## Task directions
Pull every line holding the string "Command" from the records below.

Robot episode data
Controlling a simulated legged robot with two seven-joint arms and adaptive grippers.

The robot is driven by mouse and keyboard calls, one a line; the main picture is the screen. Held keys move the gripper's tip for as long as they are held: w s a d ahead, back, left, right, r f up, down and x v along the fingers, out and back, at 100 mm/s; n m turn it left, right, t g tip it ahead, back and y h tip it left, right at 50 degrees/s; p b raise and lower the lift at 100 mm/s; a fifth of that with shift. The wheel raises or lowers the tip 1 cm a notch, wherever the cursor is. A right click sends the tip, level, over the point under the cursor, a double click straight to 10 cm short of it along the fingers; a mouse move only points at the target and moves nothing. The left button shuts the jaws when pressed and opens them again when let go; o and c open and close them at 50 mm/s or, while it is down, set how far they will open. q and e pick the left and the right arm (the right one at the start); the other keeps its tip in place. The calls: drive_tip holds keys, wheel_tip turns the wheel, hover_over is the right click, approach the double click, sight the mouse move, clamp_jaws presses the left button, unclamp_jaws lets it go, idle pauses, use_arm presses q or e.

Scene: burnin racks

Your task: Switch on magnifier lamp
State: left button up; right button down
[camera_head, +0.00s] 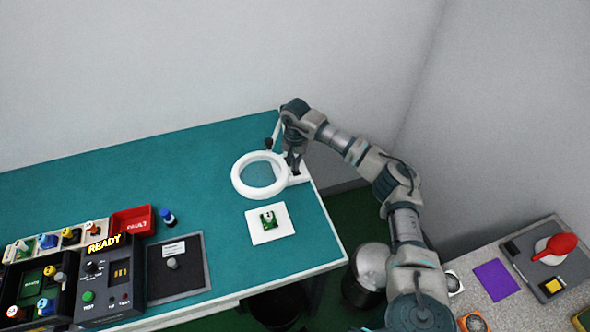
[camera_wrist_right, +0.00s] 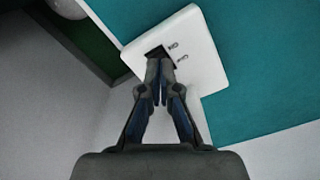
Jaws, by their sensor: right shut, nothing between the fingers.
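The magnifier lamp (camera_head: 238,180) is a white ring over the teal bench, with a white base at its right side near the bench's right edge. I cannot tell whether it is lit. In the right wrist view the white lamp base (camera_wrist_right: 205,62) has a dark switch (camera_wrist_right: 155,51) and small markings beside it. My right gripper (camera_head: 294,168) points down at the base, and its shut, empty fingertips (camera_wrist_right: 160,64) are at the switch. The tips partly cover the switch, and I cannot tell whether they touch it. My left gripper is not in view.
A small green circuit board (camera_head: 268,219) lies on a white pad in front of the ring. A tester reading READY (camera_head: 105,275), a red bin (camera_head: 132,221) and a grey mat (camera_head: 195,272) stand at the left. A side table (camera_head: 493,243) is at lower right. The bench's back middle is clear.

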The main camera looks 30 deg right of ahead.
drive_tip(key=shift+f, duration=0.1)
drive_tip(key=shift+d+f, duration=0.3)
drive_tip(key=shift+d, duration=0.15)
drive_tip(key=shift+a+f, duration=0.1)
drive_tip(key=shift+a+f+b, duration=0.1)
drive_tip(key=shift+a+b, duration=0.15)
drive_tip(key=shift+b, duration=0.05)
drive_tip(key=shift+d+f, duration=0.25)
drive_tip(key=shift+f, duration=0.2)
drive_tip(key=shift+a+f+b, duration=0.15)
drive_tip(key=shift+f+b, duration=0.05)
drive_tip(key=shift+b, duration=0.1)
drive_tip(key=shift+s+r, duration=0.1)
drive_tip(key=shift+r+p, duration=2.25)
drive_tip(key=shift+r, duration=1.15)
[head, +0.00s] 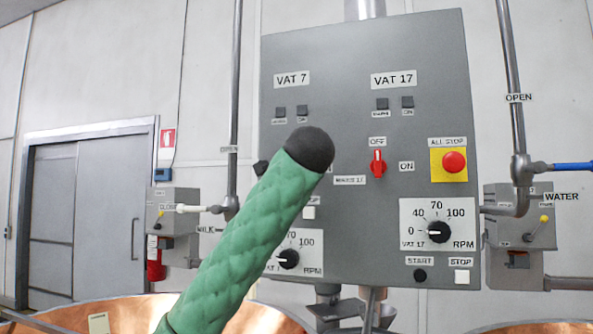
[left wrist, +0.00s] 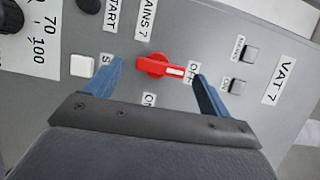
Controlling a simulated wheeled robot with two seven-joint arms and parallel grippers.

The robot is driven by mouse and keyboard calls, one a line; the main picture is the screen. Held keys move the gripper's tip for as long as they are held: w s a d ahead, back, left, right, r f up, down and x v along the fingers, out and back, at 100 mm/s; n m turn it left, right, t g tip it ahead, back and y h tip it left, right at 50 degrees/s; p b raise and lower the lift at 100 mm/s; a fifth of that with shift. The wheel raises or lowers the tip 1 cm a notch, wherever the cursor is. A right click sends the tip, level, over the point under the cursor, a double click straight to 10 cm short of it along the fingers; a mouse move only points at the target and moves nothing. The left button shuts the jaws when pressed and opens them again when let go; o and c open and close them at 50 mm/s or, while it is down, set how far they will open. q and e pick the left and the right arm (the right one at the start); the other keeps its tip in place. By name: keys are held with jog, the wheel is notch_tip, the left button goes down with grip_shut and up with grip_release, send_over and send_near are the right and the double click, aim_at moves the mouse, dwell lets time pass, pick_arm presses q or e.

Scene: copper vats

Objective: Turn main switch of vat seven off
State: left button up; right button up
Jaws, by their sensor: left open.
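The red main switch of vat seven (left wrist: 158,66) shows in the left wrist view, below the MAINS 7 label (left wrist: 143,19). Its white-marked end points toward the OFF label (left wrist: 193,70), and the ON label (left wrist: 149,101) is off to its side. My left gripper (left wrist: 159,69) is open, with one blue finger beyond each end of the switch; I cannot tell whether either touches it. In the head view my green left arm hides this switch and the gripper. My right gripper is not in view.
The grey panel (head: 345,100) also carries vat 17's red switch (head: 377,164), a red ALL STOP button (head: 454,162) and speed dials. A white button (left wrist: 82,65) is near the left finger. Copper vats (head: 270,319) stand below. Pipes run beside the panel.

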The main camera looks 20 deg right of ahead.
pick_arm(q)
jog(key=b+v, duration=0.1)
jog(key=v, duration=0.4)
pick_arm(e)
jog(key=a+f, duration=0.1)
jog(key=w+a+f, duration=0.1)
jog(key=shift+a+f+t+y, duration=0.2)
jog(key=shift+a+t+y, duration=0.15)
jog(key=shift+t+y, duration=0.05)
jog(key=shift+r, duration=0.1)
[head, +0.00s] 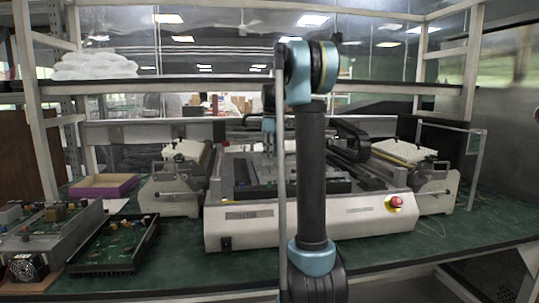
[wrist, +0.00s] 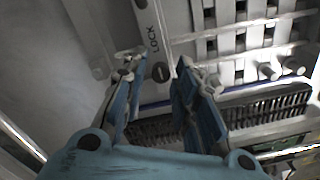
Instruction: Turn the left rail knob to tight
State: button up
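In the wrist view my gripper (wrist: 164,76) is open, its two blue fingers spread apart. A dark, round, slotted knob or screw head (wrist: 159,71) shows between the fingertips, beside the word LOCK on a pale plate (wrist: 165,22). The fingers do not appear closed on it; whether they touch it I cannot tell. I cannot tell for certain that this is the left rail knob. In the head view the pale machine (head: 300,222) with dark rails stands on the bench; my arm hides part of it, and its rail knobs are too small to make out.
Pale metal posts (wrist: 270,70) stick out right of the fingers in the wrist view. In the head view, feeder units (head: 172,195) flank the machine, a red button (head: 394,203) is on its front, and a purple tray (head: 104,187) and black circuit tray (head: 115,244) lie left.

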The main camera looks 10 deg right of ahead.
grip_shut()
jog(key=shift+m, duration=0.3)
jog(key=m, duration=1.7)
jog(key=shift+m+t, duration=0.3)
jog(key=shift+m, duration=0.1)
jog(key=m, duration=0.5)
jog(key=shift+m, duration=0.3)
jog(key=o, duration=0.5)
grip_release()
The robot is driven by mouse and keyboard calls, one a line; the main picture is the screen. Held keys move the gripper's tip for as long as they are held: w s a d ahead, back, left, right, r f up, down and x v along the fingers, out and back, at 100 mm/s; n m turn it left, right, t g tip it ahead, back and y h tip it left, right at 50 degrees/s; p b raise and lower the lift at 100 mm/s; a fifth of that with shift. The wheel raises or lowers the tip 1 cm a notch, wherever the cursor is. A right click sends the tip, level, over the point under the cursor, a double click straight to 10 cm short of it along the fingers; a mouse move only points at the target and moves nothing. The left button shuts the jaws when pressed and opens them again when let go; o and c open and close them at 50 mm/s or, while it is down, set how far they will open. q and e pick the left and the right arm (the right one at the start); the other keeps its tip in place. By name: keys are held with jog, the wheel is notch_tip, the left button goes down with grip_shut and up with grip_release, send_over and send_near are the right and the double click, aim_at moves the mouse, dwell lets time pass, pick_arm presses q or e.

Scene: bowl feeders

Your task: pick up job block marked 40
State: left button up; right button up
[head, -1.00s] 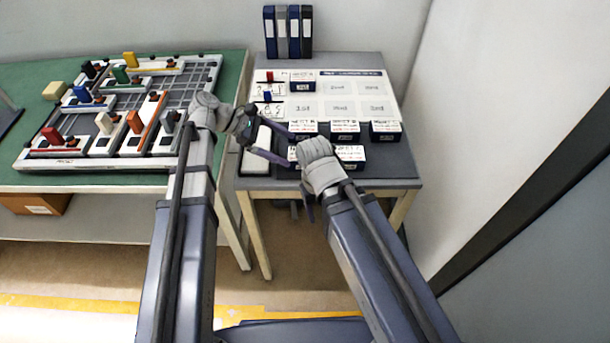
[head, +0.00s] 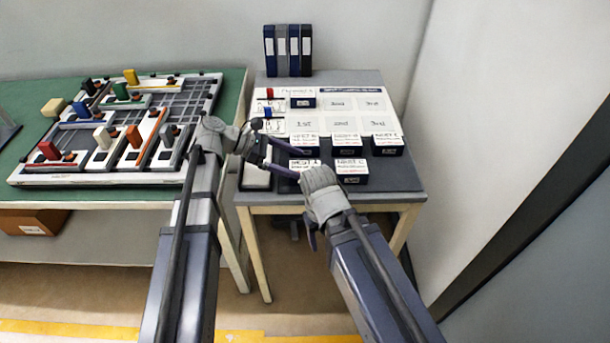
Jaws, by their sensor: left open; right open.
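Several dark blue job blocks with white labelled tops are on the grey table; I cannot read a 40 on any. One block (head: 302,102) sits in the upper left cell of the white sheet (head: 341,124). A row of three, a left one (head: 305,141), a middle one (head: 345,146) and a right one (head: 387,146), stands along the sheet's front edge. Another (head: 351,172) stands in front. My open left gripper (head: 296,164) points right at the front left block (head: 304,164), partly covering it; contact is unclear. My open right gripper (head: 309,231) hangs near the table's front edge, its fingers partly hidden.
A green table (head: 235,93) at left holds a framed board (head: 190,98) with coloured handles. Red and blue pieces lie at the sheet's left. A wall closes the right side.

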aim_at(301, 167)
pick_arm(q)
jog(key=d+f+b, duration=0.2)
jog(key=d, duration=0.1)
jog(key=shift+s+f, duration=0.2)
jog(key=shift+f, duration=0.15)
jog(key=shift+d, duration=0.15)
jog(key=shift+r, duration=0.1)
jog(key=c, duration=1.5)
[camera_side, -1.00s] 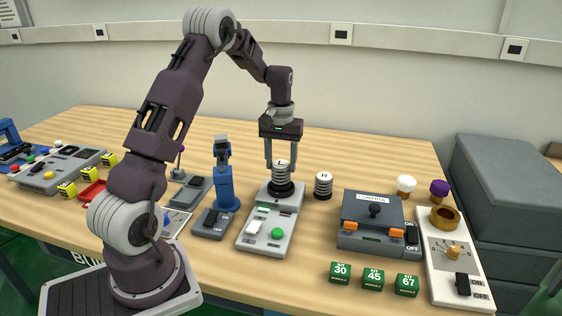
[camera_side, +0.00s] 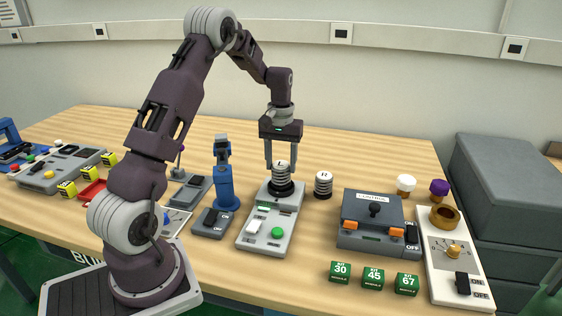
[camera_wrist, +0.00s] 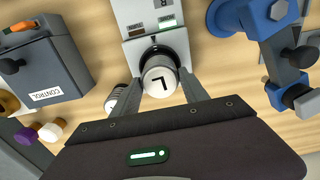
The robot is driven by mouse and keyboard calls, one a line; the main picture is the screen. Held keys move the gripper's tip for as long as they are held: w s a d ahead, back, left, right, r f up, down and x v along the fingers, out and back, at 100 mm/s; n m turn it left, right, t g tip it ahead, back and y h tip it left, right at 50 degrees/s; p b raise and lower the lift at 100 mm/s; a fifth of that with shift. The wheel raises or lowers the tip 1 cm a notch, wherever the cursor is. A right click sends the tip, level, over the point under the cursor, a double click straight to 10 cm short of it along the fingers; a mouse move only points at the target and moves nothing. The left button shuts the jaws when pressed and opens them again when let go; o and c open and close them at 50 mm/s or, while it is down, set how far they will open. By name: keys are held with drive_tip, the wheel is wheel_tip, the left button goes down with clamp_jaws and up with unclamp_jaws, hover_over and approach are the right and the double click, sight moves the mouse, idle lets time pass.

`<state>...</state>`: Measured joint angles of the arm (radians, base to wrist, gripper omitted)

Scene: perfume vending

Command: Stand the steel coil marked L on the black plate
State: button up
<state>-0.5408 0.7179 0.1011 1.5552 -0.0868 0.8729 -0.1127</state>
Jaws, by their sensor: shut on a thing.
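The steel coil marked L (camera_side: 281,172) stands upright over the round black plate (camera_side: 281,189) at the back of the grey device. In the wrist view its top with the letter L (camera_wrist: 159,82) faces the camera, and a dark part of the plate (camera_wrist: 154,50) shows behind it. My gripper (camera_side: 281,168) points down with one finger on each side of the coil and is shut on it. The coil appears to touch the plate, though the fingers and the angle leave the exact contact unclear.
A second coil (camera_side: 323,184) stands on the table just right of the device. The grey device (camera_side: 262,231) has a white switch and a green button. A blue stand (camera_side: 225,180) is close on the left, and a grey control box (camera_side: 372,222) is on the right.

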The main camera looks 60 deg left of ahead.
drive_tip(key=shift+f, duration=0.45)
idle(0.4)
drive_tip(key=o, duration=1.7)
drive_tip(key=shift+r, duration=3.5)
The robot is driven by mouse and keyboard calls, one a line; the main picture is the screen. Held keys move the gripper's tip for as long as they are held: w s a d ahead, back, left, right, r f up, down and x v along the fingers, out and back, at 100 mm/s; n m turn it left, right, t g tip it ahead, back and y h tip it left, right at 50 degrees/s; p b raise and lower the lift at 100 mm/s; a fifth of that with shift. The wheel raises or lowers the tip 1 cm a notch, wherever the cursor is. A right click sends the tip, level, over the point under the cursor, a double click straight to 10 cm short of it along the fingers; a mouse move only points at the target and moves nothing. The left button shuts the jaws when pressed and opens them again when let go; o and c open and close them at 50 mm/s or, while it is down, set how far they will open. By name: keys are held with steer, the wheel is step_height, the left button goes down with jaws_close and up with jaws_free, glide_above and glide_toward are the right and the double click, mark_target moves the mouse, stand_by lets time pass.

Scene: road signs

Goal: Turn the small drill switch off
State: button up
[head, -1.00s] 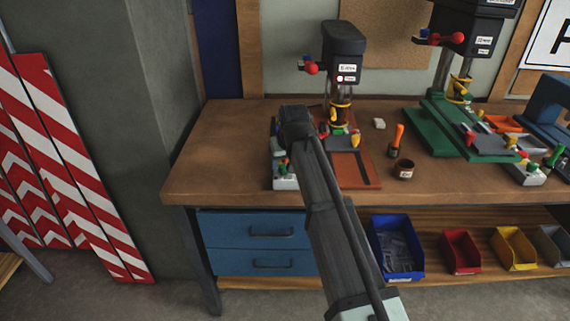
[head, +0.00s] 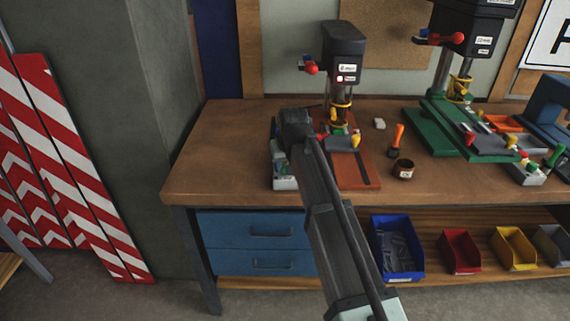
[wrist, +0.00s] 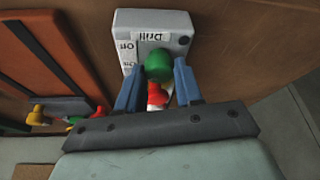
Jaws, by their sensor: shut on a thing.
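The small drill (head: 344,62) stands on a red-brown base at the back of the bench. Its switch box (head: 285,183) is light grey and sits at the drill's left, partly hidden by my arm. In the wrist view the switch box (wrist: 180,20) has a "Drill" label and small on/off labels. A green knob (wrist: 158,65) stands out from it, with a red part (wrist: 157,95) just below. My gripper (wrist: 158,72) has its blue fingers on either side of the green knob, shut on it. In the head view the fingers are mostly hidden.
A larger green drill press (head: 430,143) stands at the right. A brown cup (head: 403,169) and an orange-handled tool (head: 397,140) are right of the small drill. The bench's front edge lies close to the switch box. Coloured bins are on the shelf below.

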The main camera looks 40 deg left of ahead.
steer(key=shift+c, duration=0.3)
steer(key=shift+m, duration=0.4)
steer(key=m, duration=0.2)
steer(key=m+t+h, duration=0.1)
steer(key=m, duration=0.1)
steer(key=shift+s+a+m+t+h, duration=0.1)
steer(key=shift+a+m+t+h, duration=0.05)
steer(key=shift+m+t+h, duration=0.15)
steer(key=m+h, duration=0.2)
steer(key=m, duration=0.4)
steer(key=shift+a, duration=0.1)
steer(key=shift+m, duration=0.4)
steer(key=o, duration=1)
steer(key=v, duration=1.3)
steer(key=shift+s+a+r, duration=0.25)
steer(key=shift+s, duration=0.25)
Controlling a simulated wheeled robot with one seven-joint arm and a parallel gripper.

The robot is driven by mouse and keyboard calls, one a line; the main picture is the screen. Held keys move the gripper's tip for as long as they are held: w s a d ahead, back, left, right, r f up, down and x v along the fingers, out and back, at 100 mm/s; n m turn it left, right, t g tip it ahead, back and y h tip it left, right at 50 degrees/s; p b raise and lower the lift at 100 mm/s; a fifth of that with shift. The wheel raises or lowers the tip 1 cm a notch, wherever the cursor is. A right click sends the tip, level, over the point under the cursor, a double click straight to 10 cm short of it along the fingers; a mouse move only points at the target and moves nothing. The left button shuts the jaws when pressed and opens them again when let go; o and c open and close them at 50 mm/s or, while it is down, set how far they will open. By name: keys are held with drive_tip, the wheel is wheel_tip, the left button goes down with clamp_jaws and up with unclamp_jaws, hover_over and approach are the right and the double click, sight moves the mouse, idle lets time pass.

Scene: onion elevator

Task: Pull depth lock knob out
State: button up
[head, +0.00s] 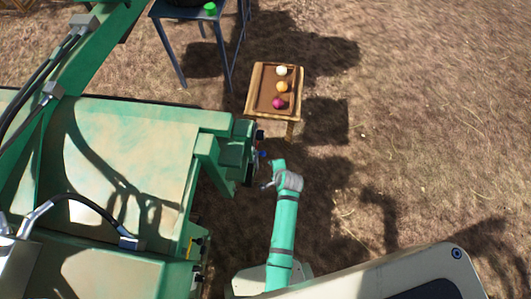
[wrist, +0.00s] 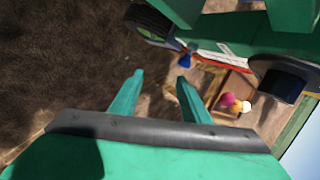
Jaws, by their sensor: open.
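A small blue knob (head: 263,154), which appears to be the depth lock knob, sticks out from the end of the green machine (head: 237,150). In the wrist view the blue knob (wrist: 185,61) sits just beyond the tip of the right finger, apart from it. My gripper (wrist: 160,80) is open, with nothing between its two green fingers. In the head view my arm reaches up from below, with the gripper (head: 270,174) close to the machine's end. The base of the knob is partly hidden by the machine.
A dark round part (wrist: 285,84) and a black wheel-like part (wrist: 150,23) flank the blue knob on the machine. A small wooden table (head: 262,92) holds white, orange and purple onions. A blue metal stand (head: 225,50) is behind. Open dry ground lies to the right.

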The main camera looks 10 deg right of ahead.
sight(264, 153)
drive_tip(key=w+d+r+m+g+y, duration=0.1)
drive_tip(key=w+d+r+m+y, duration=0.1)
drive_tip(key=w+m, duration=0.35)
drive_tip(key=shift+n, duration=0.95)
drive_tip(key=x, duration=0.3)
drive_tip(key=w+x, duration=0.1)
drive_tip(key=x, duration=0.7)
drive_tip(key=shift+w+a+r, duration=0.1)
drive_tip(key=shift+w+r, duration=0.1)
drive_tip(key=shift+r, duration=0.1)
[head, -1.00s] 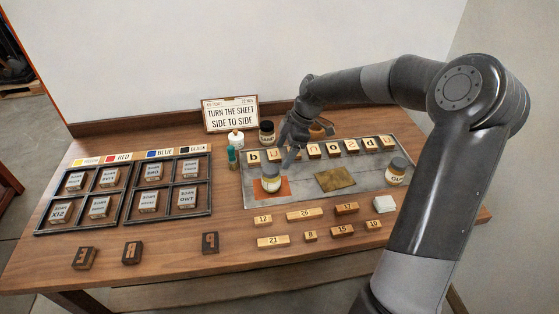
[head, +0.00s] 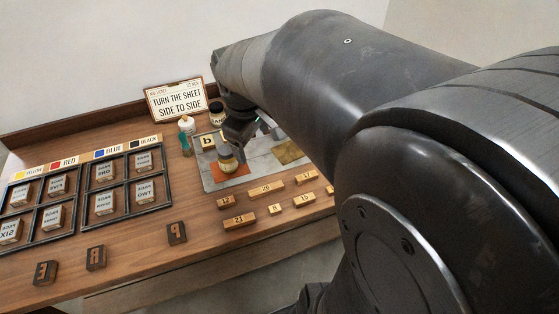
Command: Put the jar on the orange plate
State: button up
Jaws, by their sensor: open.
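A jar (head: 227,162) with a dark lid and pale label stands upright on the orange plate (head: 238,173), which lies on the grey metal sheet (head: 214,184). My gripper (head: 240,152) is open, with its fingers close to the jar's upper right side. From this view I cannot tell whether a finger touches the jar. My arm covers the right part of the sheet, and a second jar seen there earlier is hidden.
A brass plate (head: 288,152) lies right of the orange plate. Behind stand another dark-lidded jar (head: 216,113), a white bottle (head: 186,124) and a teal bottle (head: 185,145). Several numbered wooden blocks (head: 239,221) lie in front. Framed trays (head: 125,205) fill the left.

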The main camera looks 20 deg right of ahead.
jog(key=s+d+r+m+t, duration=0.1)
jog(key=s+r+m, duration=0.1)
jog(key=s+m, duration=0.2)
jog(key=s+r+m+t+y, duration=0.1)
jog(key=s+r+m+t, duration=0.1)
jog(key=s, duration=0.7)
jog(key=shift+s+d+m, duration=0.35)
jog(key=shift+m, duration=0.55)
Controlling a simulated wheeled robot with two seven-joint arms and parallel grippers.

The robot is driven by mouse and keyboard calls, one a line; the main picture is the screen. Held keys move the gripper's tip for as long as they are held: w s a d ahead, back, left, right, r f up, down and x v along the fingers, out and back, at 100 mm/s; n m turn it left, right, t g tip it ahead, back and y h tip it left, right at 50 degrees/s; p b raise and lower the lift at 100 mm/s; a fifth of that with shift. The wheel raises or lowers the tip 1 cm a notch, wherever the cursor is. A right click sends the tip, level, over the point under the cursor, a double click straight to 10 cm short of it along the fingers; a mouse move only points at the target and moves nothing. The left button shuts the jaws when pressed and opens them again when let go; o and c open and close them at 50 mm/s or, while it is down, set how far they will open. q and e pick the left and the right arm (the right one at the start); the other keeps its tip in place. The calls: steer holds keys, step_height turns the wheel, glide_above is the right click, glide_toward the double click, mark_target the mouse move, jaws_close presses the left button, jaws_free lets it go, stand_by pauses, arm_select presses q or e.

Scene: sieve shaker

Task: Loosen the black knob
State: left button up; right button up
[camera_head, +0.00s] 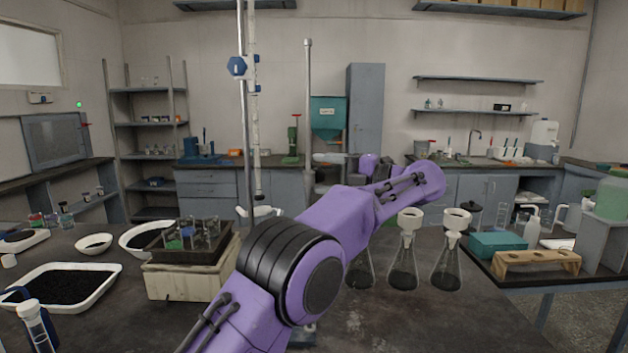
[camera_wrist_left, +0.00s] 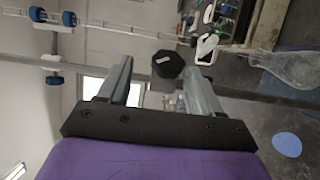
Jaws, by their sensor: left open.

## Result of this task
Command: Stand the steel coil marked L on the black plate
Command: Put the jar on the orange plate

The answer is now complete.